Five years before the story opened Emile was welcomed into New Fraternity, an orphaned child caught stealing eggs. He’s remained solitary and suspicious, and is treated with outright contempt by some town elders. What they don’t know is that he has a very powerful friend in the forest.
Juan Díaz Canales and José-Luis Munera spend over half the book exploring the various tensions experienced by New Fraternity, and for all the idealism of the background, it’s far from captivating reading. The petty squabbles explain a community dividing, but too few of the featured characters have a purpose other than throwing a viewpoint into the mix, and the true heart of the story is a long time in coming.
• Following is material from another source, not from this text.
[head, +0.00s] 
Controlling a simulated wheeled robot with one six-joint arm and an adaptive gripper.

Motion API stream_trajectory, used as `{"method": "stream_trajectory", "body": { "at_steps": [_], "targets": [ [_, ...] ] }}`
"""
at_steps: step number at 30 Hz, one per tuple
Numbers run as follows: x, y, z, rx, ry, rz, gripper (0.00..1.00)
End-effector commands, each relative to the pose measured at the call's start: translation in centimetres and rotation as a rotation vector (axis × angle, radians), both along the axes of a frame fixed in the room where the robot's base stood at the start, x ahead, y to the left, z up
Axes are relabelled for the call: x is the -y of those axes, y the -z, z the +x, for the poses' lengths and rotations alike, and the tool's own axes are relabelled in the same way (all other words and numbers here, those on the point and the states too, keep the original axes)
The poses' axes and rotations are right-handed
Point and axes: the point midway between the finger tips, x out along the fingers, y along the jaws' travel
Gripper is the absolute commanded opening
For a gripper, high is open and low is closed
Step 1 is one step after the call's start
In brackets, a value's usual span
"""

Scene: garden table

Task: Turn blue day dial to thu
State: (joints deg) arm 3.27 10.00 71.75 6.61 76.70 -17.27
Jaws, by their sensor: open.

As seen on the sample pages, a lovely Eisneresque looseness characterises Munera’s art. His people are caricatured according to personality, with many downbeat and mournful, and he has a fine way with an evocative image such as the unfinished building and poor weather reflecting the prevaling mood. The blue and brown washes used to colour Fraternity feed into this, displaying a community shrouded in gloom. Munera’s design for the creature that eventually appears is suitably vague and a distortion of humanity, yet also powerful and savage when necessary.
Canales appears to be making a point that no matter how enlightened humanity believes itself to be, at heart we all harbour some prejudice. In New Harmony very few people can associate their own behaviour with the negative aspects of the society, and they’re blind to the prospect of hope represented by Emile’s relationship with the creature being the one spark. Unfortunately for all that, everything devolves into a familiar villagers with pitchforks and torches hunting the monster scenario, with the added layer of their behaviour being the extinguishing of hope for their community. It’s odd that everything is so laboured, as on other projects Canales has been an insightful writer and demonstrated fine plot structuring, but for all the novelty of the background it’s only really Munera’s contribution that captivates.